In today’s world of ultra-fast communication, speed is not the only criteria. It is the convergence of various features coming together in a single device. Media convergence has made it easy to get all the various types of content under one roof. Over the years our lives have been changed with the coming of the really cool looking gadgets all around us making our lives simpler. In recent news Google’s Android has teamed up with companies like GM, Honda and Audi to integrate another type of convergence in our cars. But when we are really talking about the convergence, it is not as simple as it may seem. Some companies are developing really innovative methods which promise more convenience to consumers. Popular Science Magazine shares some light on them along with the anarchy of things that are involved through writer Bryan Gardiner.

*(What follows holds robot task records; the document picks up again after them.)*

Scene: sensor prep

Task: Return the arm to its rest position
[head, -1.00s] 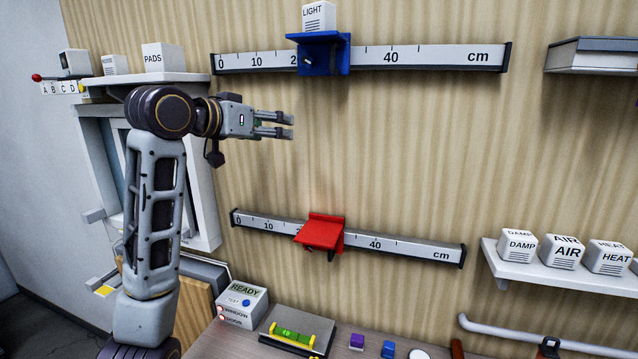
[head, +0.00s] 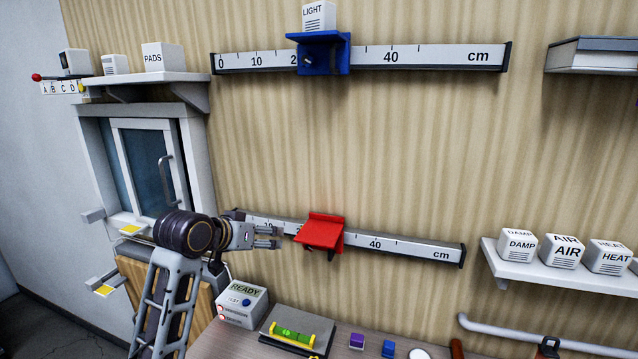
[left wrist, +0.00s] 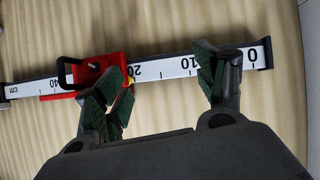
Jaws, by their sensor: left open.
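My left gripper (head: 268,237) is open and empty in the head view, in front of the left part of the lower ruler rail (head: 410,248). Its fingers point right, toward the red slider (head: 320,232) on that rail, and appear apart from it. In the left wrist view the open fingers (left wrist: 160,92) show in front of the rail (left wrist: 178,68), with the red slider (left wrist: 100,72) and its dark handle near one finger. Whether anything touches there I cannot tell. My right gripper is not in view.
The upper rail (head: 430,57) carries a blue slider (head: 322,54) with a LIGHT box (head: 318,16) on it. A window (head: 150,165) is behind my left arm. A READY box (head: 243,304) and a level (head: 293,335) stand on the table below. A shelf (head: 560,272) holds labelled cubes.

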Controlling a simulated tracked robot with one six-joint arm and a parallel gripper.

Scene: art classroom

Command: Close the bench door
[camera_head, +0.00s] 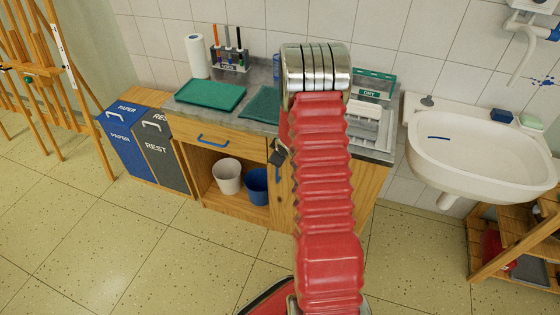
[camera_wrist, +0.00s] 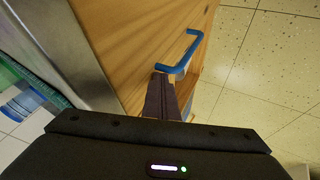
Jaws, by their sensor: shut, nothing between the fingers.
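The wooden bench (camera_head: 183,131) stands against the tiled wall, with an open compartment below its left drawer. Wooden front to the right of that compartment (camera_head: 285,196) is largely hidden behind my red arm, so I cannot tell how far the door stands open. In the wrist view a wooden panel (camera_wrist: 145,38) bears a blue handle (camera_wrist: 190,52). My gripper (camera_wrist: 160,80) is shut and empty, its tips over the panel close beside the handle's near end; I cannot tell whether they touch. In the head view my gripper (camera_head: 279,153) shows only as a dark part left of the arm.
A white bucket (camera_head: 228,176) and a blue bucket (camera_head: 257,186) stand in the open compartment. Blue and grey bins (camera_head: 168,152) stand left of the bench, a sink (camera_head: 480,155) and a wooden shelf (camera_head: 512,240) right. Tiled floor in front of the bench is clear.

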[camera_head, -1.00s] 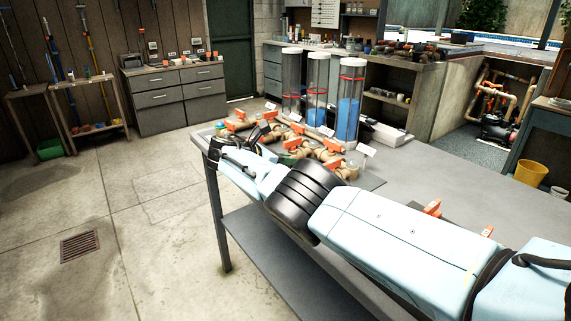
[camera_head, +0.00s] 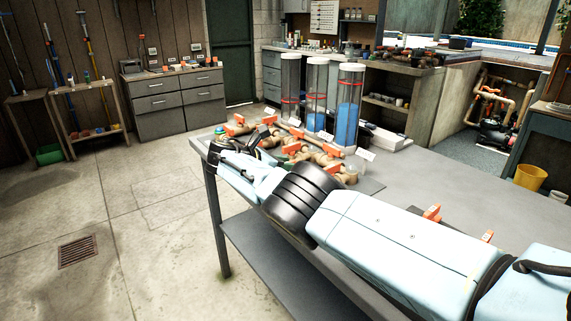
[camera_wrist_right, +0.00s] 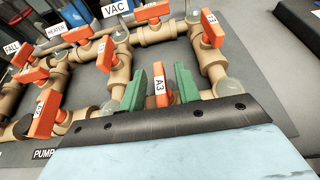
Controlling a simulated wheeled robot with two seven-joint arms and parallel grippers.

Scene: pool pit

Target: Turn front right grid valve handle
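An orange valve handle marked A3 (camera_wrist_right: 159,86) stands upright on the tan pipe grid in the right wrist view. My right gripper (camera_wrist_right: 160,88) has its two green fingers on either side of this handle, with gaps visible to both sides. Contact with the handle is not visible. In the head view the right gripper (camera_head: 256,138) is at the near left part of the pipe grid (camera_head: 325,160), and its fingertips are hard to make out. The grid's other orange handles stand around it. My left gripper is not in view.
Other orange handles, one at the left (camera_wrist_right: 45,115) and one at the upper right (camera_wrist_right: 212,28), sit close to the gripper. Clear columns (camera_head: 348,105) stand behind the grid. The grey bench top (camera_head: 430,165) is mostly bare to the right.

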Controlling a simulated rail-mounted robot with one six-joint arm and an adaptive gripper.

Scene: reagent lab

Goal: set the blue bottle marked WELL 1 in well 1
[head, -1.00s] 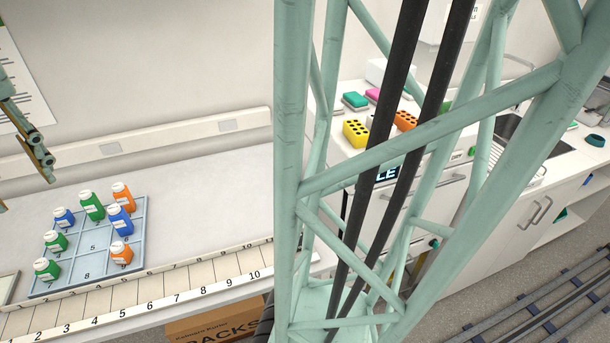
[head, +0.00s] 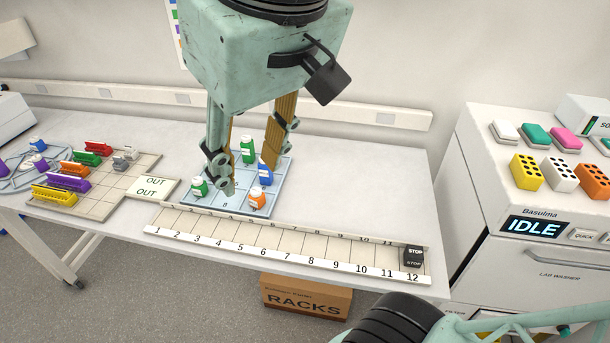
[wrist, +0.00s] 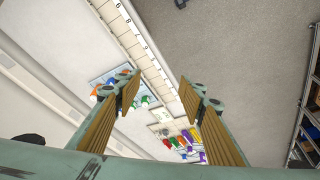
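A pale blue tray (head: 235,203) with a numbered grid stands on the bench in the head view; an 8 shows in a front cell. A blue bottle (head: 265,174) with a white cap stands at its right side, beside the right finger. Another blue bottle (head: 38,144) is at the far left. I cannot read a WELL 1 mark on either. My gripper (head: 248,180) is open, pointing down in front of or above the tray, its fingers hiding part of it. Well 1 cannot be made out. In the wrist view my gripper (wrist: 155,95) is open with nothing between the fingers.
Green bottles (head: 247,150) (head: 198,187) and an orange bottle (head: 257,199) stand on the tray. A numbered strip (head: 290,246) runs along the front, with a black STOP block (head: 414,257). Coloured racks (head: 70,183) are left; a washer (head: 540,235) is right. Bench right of the tray is clear.

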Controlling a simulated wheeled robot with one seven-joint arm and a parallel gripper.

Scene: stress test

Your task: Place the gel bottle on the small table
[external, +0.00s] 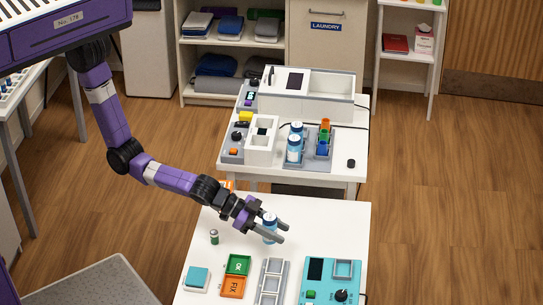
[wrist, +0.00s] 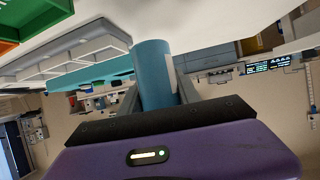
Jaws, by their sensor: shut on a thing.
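A blue bottle with a white top (external: 269,228) is upright between the fingers of my gripper (external: 276,233). It is at or just above the near white table (external: 330,222); I cannot tell if its base touches. In the wrist view the bottle (wrist: 152,75) shows as a blue cylinder between the two fingers (wrist: 155,98), one end close to the white tabletop (wrist: 200,22). Two similar blue bottles (external: 293,150) stand on the far white table (external: 351,180). I cannot tell which table is the small one.
Around my gripper on the near table are a small green-and-white battery-like cylinder (external: 214,237), green OK and orange FIX trays (external: 234,287), a grey divided rack (external: 272,284) and a teal device (external: 331,282). A teal block (external: 197,278) lies front left. The table's right back is clear.

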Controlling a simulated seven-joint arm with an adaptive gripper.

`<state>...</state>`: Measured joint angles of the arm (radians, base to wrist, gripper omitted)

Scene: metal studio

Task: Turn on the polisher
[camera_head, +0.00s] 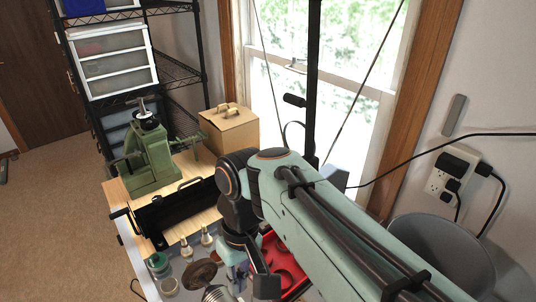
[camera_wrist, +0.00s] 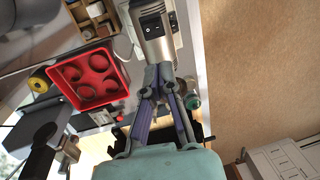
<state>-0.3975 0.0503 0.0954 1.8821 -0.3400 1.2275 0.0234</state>
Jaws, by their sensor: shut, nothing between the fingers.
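The polisher (camera_wrist: 172,45) is a silver-grey motor body in the upper middle of the wrist view. A black switch (camera_wrist: 151,28) with white marks is on its face. In the head view, its brown buffing wheel (camera_head: 200,273) and a ribbed metal part (camera_head: 217,293) show at the bottom edge; the rest is cut off or hidden behind my arm. My gripper (camera_wrist: 160,72) is shut and empty. Its fingertips overlap the polisher's lower end in the wrist view, just below the switch; I cannot tell whether they touch it.
A red tray (camera_wrist: 112,78) with round hollows lies left of my gripper in the wrist view. A wooden compartment box (camera_wrist: 92,14) stands beyond it. In the head view, small bottles (camera_head: 187,248), a black vise-like tool (camera_head: 180,212) and a green press (camera_head: 150,160) stand on the bench.

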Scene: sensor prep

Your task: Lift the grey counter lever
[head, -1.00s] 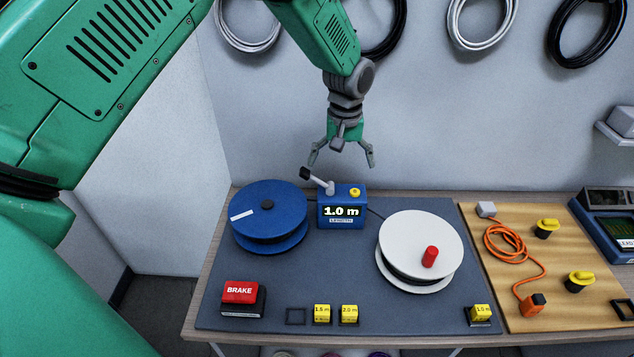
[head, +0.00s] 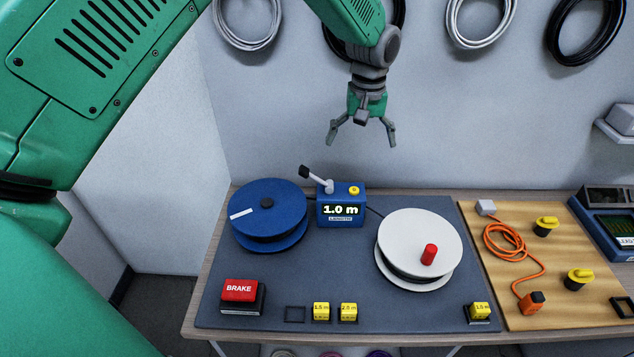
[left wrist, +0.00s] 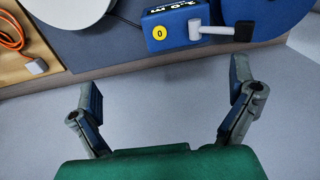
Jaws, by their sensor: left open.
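The grey counter lever (head: 318,178) with a black grip stands on the blue length counter (head: 341,209), tilted up to the left. The counter's display reads 1.0 m, and a yellow button (head: 354,190) sits on its top. In the left wrist view the lever (left wrist: 215,31) lies across the counter (left wrist: 173,27) near the top edge. My left gripper (head: 361,138) is open and empty, above and a little right of the counter, apart from the lever. In the left wrist view its two fingers (left wrist: 167,95) are spread wide. My right gripper is not in view.
A blue reel (head: 268,210) stands left of the counter and a white reel (head: 420,240) right of it. A red brake button (head: 240,291) and yellow blocks (head: 348,311) lie in front. An orange cable (head: 513,250) lies on the wooden board. Coils hang on the wall.

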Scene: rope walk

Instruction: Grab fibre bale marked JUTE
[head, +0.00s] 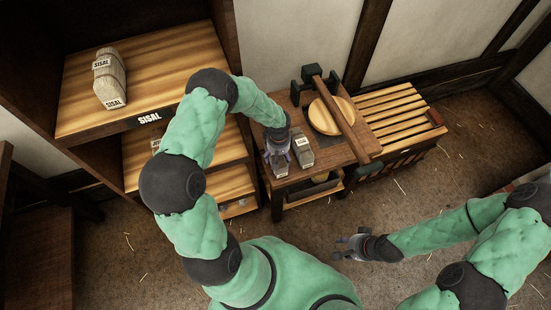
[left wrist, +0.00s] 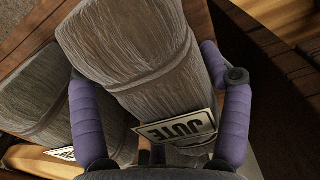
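The fibre bale marked JUTE (left wrist: 140,60) is a grey strapped bundle with a white label, large in the left wrist view. In the head view it stands on the small wooden table (head: 345,157), partly hidden by my gripper. My left gripper (head: 278,155) is over it; in the left wrist view its two purple fingers (left wrist: 158,105) are spread on either side of the bale. Some gap shows by the right finger. Contact on the left is unclear. My right gripper (head: 350,246) is over the floor, apart from everything; its finger opening is too small to judge.
A second grey bale (head: 303,150) stands close beside, also at left in the left wrist view (left wrist: 40,105). A round wooden disc (head: 330,116) and a beam (head: 338,110) are on the table. A SISAL bale (head: 109,78) is on the shelf (head: 170,65). A slatted bench (head: 395,110) adjoins.

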Everyone’s talking about the Internet of Things, a proposed network of intelligent devices that could one day automate much of the world around us. HVAC and lighting systems would adjust depending on a user’s whereabouts. Lawns would know when to water themselves. Meanwhile, product manufacturers have been hastily preparing for this transition. The average household already has 10 connected gizmos, and experts predict that number will jump to 50 by 2022. But making devices and getting them to work in sync are two different tasks. Creating harmony will be the hard part.
Protocols—systems of digital messaging and rules for exchanging those messages—are the glue that binds devices together. For the Web alone, there are at least 50 protocols. Wireless devices interact through a different set of protocols, such as ZigBee, Bluetooth, RFID, and BACnet. And those devices share information with the Web through yet another set of protocols, including 802.15.4e and CoAP. The result is that the Internet of Things is actually hundreds of smaller, fractured Internets. Devices exist in their own discrete networks, which forces consumers to either choose among them or operate in several at once. Even items that should logically work in tandem—say, smart light bulbs and a set of Wi-Fi-enabled window blinds—can’t. And each device requires its own smartphone app to control.
In the short term, engineers are finding ways around these barriers. Revolv, a home-automation company, sells a hub with seven wireless radios that speak 10 wireless languages. The hub automatically connects to any wireless device on a home’s Wi-Fi network, including thermostats, lights, and even garage doors. Smartphone and tablet users can control individual devices or groups of them through the Revolv interface. They can also set up prompts, such as “If I turn on the lights, then reset the thermostat to 71 degrees.” People can patch automated systems together themselves too.
MakerSwarm, a new authoring tool by Maya Design, is like a roll of duct tape for the Internet of Things; it lets users cue up long chains of commands through multiple devices. For instance, an array of moisture sensors could send a signal to a sprinkler system.
Patched systems may work for a while, but the Internet of Things will need actual standardization to reach its full potential and really change how we live. IBM, Cisco, and other companies are pushing for an open standard for connected devices. The Message Queuing Telemetry Transport protocol is one option. Facebook uses MQTT for live iOS notifications, but it’s flexible and scalable enough to serve as a kind of http for smart devices. With such a standard in place, the billions of wireless devices may finally be able to talk to one another, so we won’t have to talk to them at all.
As years come by, the patience level of the consumers is diminishing at a rapid pace and as a result of this people are looking for a short cut to everything. We need to realize that even though this type of convergence is going to be a time saver, proper sequencing and channelizing this in a much broader way should be welcomed rather than concentrating this only in a hands of a few. Only time will tell how this type of technology takes its course.